Тут вернулся мой слуга и начал раскладывать наши припасы, которые выглядели очень аппетитно на свежевымытом банановом листе.

Даду Лал некоторое мгновение смотрел на них, потом воскликнул:

 — Да это все рис! Принести пшеничные чапати[15] или немного хлеба из джавара[16]?. Может быть, попросить невестку испечь что-нибудь? У нас есть своя пшеница. Специалисты говорят, — с гордостью продолжал он, — что почва на Андаманах пригодна лишь для возделывания риса. Я доказал, что на ней можно выращивать что угодно — пшеницу, джавар и даже хлопок. Четыре года назад, когда президент Раджендра Прасад посетил наши острова, он специально приезжал на ферму поздравить меня и вручил почетную грамоту.

«Сэр, до тех пор пока вы не выйдете из автомобиля и не осмотрите мою ферму, я буду считать, что вы вообще не посещали меня». На что президент ответил: «Даду Лал, я стар и болен.

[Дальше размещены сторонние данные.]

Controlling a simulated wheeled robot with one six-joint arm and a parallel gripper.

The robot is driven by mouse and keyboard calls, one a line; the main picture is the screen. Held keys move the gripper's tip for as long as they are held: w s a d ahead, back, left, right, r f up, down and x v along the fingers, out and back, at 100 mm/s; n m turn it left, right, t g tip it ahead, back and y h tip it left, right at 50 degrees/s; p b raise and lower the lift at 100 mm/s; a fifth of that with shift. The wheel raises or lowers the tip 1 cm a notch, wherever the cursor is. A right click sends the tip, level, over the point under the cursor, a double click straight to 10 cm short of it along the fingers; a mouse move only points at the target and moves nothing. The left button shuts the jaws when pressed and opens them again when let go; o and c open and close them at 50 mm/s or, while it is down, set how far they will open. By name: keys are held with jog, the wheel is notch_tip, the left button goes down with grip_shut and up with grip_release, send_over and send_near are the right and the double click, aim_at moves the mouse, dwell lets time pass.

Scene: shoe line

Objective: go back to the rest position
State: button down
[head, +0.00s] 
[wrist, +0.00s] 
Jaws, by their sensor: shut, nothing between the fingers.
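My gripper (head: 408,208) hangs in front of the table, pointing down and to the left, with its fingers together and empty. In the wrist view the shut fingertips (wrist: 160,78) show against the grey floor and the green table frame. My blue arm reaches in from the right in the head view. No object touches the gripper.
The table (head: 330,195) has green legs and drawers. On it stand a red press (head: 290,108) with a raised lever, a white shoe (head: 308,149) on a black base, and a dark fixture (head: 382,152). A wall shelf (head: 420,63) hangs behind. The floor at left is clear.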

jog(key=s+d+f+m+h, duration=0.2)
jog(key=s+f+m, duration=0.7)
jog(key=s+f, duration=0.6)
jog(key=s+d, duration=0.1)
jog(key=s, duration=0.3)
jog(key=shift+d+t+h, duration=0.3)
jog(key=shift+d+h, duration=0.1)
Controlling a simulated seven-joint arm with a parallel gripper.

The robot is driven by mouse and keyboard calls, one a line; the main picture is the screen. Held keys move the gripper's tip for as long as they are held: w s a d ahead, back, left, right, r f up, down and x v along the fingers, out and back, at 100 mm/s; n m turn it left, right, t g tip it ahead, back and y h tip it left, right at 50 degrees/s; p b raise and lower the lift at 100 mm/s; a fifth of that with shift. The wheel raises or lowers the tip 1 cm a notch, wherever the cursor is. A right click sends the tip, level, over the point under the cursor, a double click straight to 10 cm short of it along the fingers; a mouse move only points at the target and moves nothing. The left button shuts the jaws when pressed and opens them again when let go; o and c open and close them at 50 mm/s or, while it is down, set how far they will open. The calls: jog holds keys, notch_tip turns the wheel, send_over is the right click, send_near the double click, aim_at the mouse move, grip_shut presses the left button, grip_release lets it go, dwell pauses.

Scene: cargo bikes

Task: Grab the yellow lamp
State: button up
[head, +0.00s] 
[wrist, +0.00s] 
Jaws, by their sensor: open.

Не заставляйте меня выходить из машины». Тогда я сказал: «Ну что ж, сэр, ничего не поделаешь, раз вы больны. Но какой же вы старик? Вы не старше меня». Президент остался доволен моей работой и распорядился вырыть за счет государства колодец для фермы. Они еще не сделали этого, смею вас заверить. Так что, знайте, — вы будете есть настоящий андаманский хлеб! — Он тотчас же повернулся и крикнул:

 — Эй, кто там? Испеките, пожалуйста, чапати.

 — Нет, нет, у меня всего достаточно, а то я с удовольствием поел бы чапати, — взмолился я.

 — Ладно, — сказал Даду Лал. — Когда приедете в следующий раз, ничего не привозите с собой.

На свежем воздухе, среди красивой природы пища казалась божественной, и я почувствовал, что усталость прошла.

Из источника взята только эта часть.